溶けない氷河の正体

ステファン・チン氏:イランのザグロス山脈を探索すると、驚くような光景を目にします。彩り豊かな、真夏でも決して溶けない氷河です。

しかし嵐が起こると、溶け出していくのが観察できます。それは、実はこの氷河が氷ではなく、固い岩塩でできているからなのです。

「岩塩氷河」には、通常の氷河とは異なる点がもう一つあります。冷たい氷の氷河とは異なり、塩の氷河は地表でできたものではありません。長い時間と圧力、浮力の力によって、地中深くで形成されたものなのです。

今日のペルシャ湾の大部分は、太古の塩の層の上にあります。この塩の層は、カンブリア紀の初期である約5億4千万年前に、海水が蒸発してできたものです。そして、非常に長い年月が経過します。

塩の層が形成されて以降、さまざまな物質がその上に堆積したため、塩の層はほとんどの地域で地下10キロメートルに埋没してしまいます。

塩ではない通常の岩石であれば、この層は埋没したままだったでしょう。しかし条件が重なると、塩の層は上昇し、地表に「浮かび上がって」きます。これは「浮力」の力です。浮力とは、海に船を浮かべたり、お風呂に泡を浮かび上がらせるのと同じものです。

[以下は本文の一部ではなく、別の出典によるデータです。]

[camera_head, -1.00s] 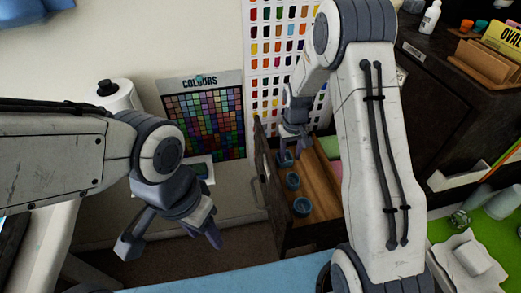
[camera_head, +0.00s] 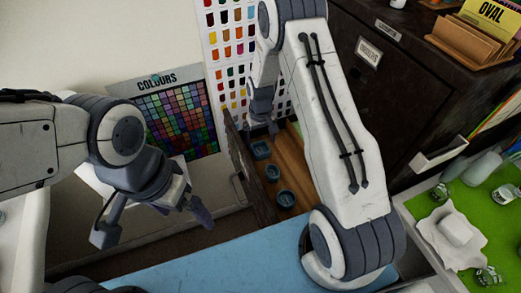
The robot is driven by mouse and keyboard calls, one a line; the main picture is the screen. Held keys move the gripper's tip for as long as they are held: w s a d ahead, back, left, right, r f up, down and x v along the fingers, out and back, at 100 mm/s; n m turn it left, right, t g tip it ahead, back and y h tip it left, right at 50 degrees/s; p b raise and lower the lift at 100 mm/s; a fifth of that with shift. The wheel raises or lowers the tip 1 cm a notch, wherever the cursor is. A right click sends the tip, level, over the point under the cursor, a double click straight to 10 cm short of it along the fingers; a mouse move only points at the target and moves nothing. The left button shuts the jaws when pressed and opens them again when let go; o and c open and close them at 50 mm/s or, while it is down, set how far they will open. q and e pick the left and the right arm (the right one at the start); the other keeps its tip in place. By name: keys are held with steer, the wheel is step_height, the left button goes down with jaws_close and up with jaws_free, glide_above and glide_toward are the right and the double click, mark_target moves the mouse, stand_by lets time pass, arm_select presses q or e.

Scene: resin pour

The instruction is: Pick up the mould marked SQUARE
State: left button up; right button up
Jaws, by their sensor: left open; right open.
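Several small blue moulds lie in the open wooden drawer (camera_head: 233,145): a far one (camera_head: 260,149), a middle one (camera_head: 272,173) and a near one (camera_head: 286,199). No SQUARE marking can be read, so I cannot tell which mould bears it. My right gripper (camera_head: 262,124) is above the far end of the drawer, near the far mould. Its fingers are small and dark here, and I see nothing held. My right arm hides the drawer's right part. My left gripper (camera_head: 150,223) is open and empty, left of the drawer and apart from it.
A dark cabinet (camera_head: 400,90) with a label reading MOULDS stands behind my right arm. A blue surface (camera_head: 200,270) lies in front. A green mat (camera_head: 500,205) at right holds glass jars and a white block on paper. A colour chart (camera_head: 180,115) hangs on the wall.

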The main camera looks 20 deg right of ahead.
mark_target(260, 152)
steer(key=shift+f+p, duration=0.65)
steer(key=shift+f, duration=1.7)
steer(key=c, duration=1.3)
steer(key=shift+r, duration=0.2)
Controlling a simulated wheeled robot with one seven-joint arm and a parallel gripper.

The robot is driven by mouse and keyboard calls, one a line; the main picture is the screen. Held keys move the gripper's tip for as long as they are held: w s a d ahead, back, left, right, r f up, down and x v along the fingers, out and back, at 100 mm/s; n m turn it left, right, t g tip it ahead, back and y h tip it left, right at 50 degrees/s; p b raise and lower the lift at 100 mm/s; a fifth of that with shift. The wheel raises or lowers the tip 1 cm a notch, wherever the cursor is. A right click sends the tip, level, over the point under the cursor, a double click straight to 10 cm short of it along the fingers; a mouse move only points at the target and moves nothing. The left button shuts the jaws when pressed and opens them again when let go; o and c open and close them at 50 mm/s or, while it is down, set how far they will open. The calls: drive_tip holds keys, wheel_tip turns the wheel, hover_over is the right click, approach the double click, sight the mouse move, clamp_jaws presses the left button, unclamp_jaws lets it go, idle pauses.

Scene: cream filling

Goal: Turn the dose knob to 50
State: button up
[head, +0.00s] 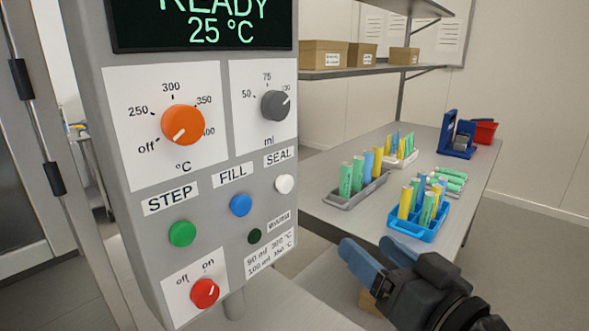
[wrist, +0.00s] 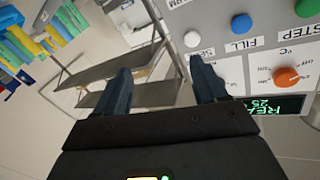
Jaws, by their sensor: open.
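The dose knob (head: 275,105) is the grey knob on the white ml panel, at the upper right of the grey machine's front in the head view. Its scale reads 50, 75 and 100, and its white pointer line aims up and right, toward 100. I cannot make out this knob in the wrist view; a finger may hide it. My gripper (head: 368,252) is open and empty, below and right of the machine, apart from the knob. In the wrist view its two blue fingers (wrist: 160,68) stand apart, the right one in front of the machine's panel.
The orange temperature knob (head: 183,125) is left of the dose knob. Green (head: 182,234), blue (head: 241,205) and white (head: 284,184) buttons sit below, with a red switch (head: 205,293) lowest. A table (head: 329,178) with tube racks stands behind, to the right.

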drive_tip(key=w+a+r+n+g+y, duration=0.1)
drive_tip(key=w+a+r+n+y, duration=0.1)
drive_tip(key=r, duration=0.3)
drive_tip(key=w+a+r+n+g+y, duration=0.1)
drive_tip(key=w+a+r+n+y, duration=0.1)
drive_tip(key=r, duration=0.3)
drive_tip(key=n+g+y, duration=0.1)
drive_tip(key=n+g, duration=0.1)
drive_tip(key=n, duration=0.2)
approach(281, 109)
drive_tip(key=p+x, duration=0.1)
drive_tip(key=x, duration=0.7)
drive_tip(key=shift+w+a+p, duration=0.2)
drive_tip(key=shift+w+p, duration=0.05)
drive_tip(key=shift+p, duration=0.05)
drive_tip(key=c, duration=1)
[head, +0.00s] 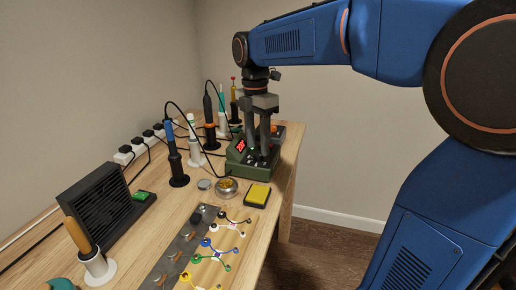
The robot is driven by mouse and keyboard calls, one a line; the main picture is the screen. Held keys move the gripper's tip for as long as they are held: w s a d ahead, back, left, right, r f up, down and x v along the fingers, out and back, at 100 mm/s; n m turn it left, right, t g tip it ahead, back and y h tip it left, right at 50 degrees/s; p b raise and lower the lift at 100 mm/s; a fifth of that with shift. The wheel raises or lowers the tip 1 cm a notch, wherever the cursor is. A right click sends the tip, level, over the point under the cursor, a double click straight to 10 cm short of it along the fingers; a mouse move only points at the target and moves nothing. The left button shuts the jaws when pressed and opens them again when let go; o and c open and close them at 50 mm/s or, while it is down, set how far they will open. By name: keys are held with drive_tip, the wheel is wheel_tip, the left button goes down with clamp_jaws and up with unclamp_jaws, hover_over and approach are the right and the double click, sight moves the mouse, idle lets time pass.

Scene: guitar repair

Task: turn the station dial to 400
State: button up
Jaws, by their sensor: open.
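The soldering station is a green box (240,167) near the far right end of the wooden bench. Its sloped dark front carries a red lit display (241,145), whose digits are too small to read. My gripper (258,150) points straight down over the station's front panel, to the right of the display. Its two grey fingers are open, with a narrow gap between them. The fingers hide much of the panel, and I cannot pick out the dial or tell whether they touch it.
A yellow sponge (257,195) and a round tin (227,187) lie just in front of the station. Several irons in stands, including a blue-handled one (173,150), line its left. A black fan box (95,205) stands at left. The bench's right edge is close.

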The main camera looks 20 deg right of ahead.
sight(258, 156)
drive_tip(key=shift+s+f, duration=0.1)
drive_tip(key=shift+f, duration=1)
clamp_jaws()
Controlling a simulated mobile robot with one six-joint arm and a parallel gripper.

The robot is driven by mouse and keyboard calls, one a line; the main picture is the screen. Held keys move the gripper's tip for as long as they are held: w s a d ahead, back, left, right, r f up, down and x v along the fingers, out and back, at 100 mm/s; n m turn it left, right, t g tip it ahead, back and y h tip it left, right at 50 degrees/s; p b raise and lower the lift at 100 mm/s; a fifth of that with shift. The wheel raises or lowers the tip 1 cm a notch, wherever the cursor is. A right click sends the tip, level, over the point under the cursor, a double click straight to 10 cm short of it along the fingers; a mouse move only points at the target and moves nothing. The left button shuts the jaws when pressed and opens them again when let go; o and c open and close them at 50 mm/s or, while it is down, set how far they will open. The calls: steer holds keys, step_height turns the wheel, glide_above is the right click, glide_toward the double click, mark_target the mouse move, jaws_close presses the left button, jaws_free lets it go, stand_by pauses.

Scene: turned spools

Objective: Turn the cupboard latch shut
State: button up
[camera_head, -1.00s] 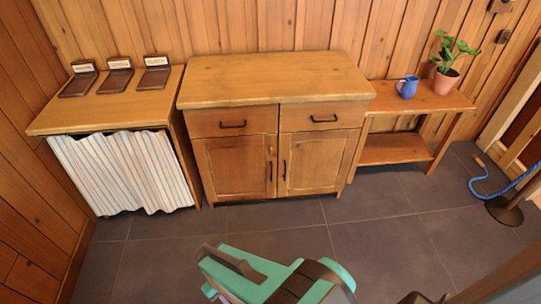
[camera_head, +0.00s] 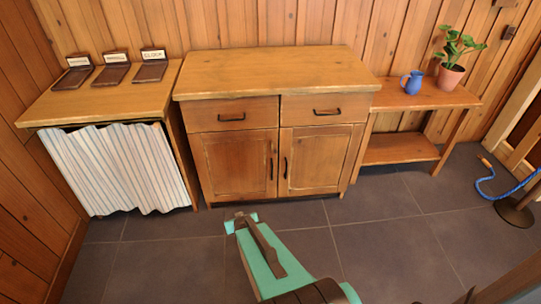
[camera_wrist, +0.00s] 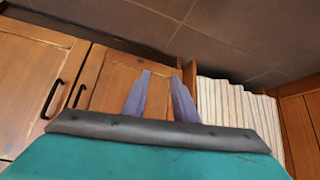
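The wooden cupboard (camera_head: 277,88) stands against the back wall, with two drawers above a left door (camera_head: 232,165) and a right door (camera_head: 318,160). Both doors look closed, with dark handles beside the middle seam. A small wooden latch cannot be made out clearly now near the top of that seam. My gripper (camera_head: 241,221) is in front of and below the left door, apart from it. In the wrist view, its two purple fingers (camera_wrist: 160,97) are spread with nothing between them, and the left door (camera_wrist: 112,85) appears upside down behind them.
A side table (camera_head: 95,103) with a striped curtain (camera_head: 118,168) and several dark labelled plaques stands left. A low shelf (camera_head: 425,97) with a blue jug (camera_head: 412,83) and potted plant (camera_head: 452,76) stands right. A blue hose (camera_head: 495,183) lies far right. Floor before the cupboard is clear.

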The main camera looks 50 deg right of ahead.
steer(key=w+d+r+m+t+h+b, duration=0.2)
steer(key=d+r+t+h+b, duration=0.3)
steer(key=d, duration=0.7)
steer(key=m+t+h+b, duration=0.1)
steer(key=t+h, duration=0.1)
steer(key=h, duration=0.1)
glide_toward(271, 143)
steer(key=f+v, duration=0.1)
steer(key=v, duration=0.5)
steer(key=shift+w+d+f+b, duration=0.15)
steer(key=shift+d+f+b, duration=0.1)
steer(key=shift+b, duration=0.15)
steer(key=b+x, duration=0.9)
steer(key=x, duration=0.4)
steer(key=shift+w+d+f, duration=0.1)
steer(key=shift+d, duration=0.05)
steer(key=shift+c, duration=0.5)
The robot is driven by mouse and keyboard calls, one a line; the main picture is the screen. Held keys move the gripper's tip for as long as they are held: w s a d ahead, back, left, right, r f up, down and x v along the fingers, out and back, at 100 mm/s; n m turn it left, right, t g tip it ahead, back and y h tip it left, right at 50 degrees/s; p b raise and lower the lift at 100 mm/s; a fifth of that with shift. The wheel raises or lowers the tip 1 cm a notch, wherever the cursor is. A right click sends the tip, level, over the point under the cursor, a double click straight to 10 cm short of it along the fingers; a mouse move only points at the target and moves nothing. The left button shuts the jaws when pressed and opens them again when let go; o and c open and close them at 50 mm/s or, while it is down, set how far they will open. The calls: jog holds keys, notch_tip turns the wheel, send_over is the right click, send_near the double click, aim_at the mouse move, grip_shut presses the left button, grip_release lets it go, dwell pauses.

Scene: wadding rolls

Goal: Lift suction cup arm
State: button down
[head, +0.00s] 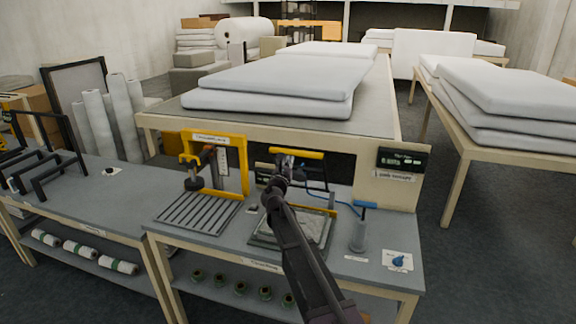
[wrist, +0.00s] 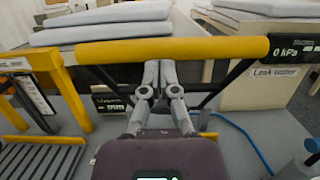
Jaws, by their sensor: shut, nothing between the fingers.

太古の塩の層が徐々に岩石の下に埋没していく様子を考えてみてください。岩の層が堆積すればするほど負荷は増します。岩そのものと同時に塩の層にも圧はかかります。

こうした重圧により岩盤層は圧縮され、時の経過と共に岩盤層の密度が上昇します。ところが、上の岩盤層の密度が上がっても、塩の層の密度は変わりません。

これは、岩に水分を含んだ小さな穴がたくさんあるためです。圧力を受けた岩は、スポンジをつぶすような要領で穴がつぶれます。ずいぶんと重量のあるスポンジですよね。

ところが塩の層には水分を含有する穴がなく、スポンジというよりはレンガのようなふるまいになります。レンガはつぶれませんね。この圧力を受けた際のふるまいの差異によって、塩の層の密度は、上層の岩盤層よりも低くなります。

水ではなく、塩だから生まれた特徴的な色合い

浮力の力により、密度の低い物質は、その他の密度の高い物質よりも上に移動しようとします。そのため、上層の岩に割れ目や柔らかい箇所があれば、塩は徐々に地表に浮かび上がってきます。

これは、足の指の間から泥がにじみ上がってくるのに似ています。このようにして、地層の割れ目などに沿って、上層に堆積して形成される岩石層「ダイアピル」が形成されます。

このプロセスには何万年もかかり、うまく条件が重なれば塩はやがて地表に達し、塩の巨大な丘である「岩塩ドーム」が形成されます。ペルシャ湾岸だけでも、このような岩塩ドームが200個近くも見られます。

こうした岩塩ドームが「流れ出す」と、冒頭でお話しした雄大な「岩塩氷河」になります。チューブから歯磨き粉が押し出されるように、流れる塩は溢れ出て堆積し、周辺の渓谷に流れ込むのです。

この岩塩氷河は何キロメートルにもおよび、氷の氷河と同様にクレバスやモレーンを形成します。そして、塩に含まれる不純物により、氷河は特徴的な色彩となります。

塩は常に固形を保つものではないため、濡れれば溶け出します。しかしペルシャ湾岸は降雨量のきわめて少ない砂漠地帯であるため、岩塩氷河は溶け出すことはなく留まっています。

その他の地域でも、米国ユタ州のオニオンクリークなどの乾燥地帯では、同様に岩塩氷河が見られます。しかしもっとも見ごたえのある場所と言えばやはり、ザグロス山脈が圧巻でしょう。